When you can see events in the mind in this way, then you’re really ready to meditate, because it allows you to deal with them just as events, as instances of intention and the results of intentions. When you put aside the “I am,” you’re in a much better position to see things for what they actually do, and then you can deal with them in the most appropriate way.

It was only after the Buddha taught Rahula all of these things that he said, “Okay, sit down. This is how you do breath meditation.”

So when you sit down to do breath meditation, it’s good to reflect on these attitudes. They’re your tools, your means for reading the events that are arising and passing away, and also for reading the results of applying different techniques.
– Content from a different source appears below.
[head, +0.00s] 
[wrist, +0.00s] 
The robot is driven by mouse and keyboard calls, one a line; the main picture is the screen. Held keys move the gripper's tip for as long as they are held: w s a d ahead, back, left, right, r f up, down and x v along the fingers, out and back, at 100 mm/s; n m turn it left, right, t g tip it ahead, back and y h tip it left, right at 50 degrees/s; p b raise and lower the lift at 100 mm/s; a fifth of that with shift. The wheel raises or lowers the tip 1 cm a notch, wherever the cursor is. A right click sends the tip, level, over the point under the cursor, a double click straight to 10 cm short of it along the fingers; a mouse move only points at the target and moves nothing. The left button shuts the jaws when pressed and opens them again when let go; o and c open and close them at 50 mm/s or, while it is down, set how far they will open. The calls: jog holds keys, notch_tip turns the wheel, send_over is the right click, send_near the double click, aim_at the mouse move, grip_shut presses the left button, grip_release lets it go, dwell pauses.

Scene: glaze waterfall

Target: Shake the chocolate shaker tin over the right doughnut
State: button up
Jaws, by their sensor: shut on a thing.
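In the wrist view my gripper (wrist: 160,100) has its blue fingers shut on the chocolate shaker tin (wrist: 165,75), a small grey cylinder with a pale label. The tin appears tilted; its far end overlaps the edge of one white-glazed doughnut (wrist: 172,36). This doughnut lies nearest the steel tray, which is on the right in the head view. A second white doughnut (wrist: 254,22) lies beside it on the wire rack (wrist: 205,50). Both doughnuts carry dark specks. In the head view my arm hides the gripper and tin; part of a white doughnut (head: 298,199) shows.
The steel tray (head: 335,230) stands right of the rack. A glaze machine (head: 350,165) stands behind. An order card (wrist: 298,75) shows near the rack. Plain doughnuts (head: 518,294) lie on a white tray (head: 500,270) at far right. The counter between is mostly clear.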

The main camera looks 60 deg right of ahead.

They help you figure out which technique is useful for which kind of issue, what’s getting results, what’s not getting results. That’s how you develop your discernment. You see cause and effect, skillful and unskillful, i.e., the four noble truths. You develop the path, so you can comprehend suffering and eventually let go of its cause. That’s how you realize the end of suffering: by experimenting, by exploring, by bringing the right attitudes and the right mental qualities to whichever meditation technique you choose. Those qualities are the factors that make all the difference. So do your best to bring the full set of mature qualities to meditation. That’s how you get results.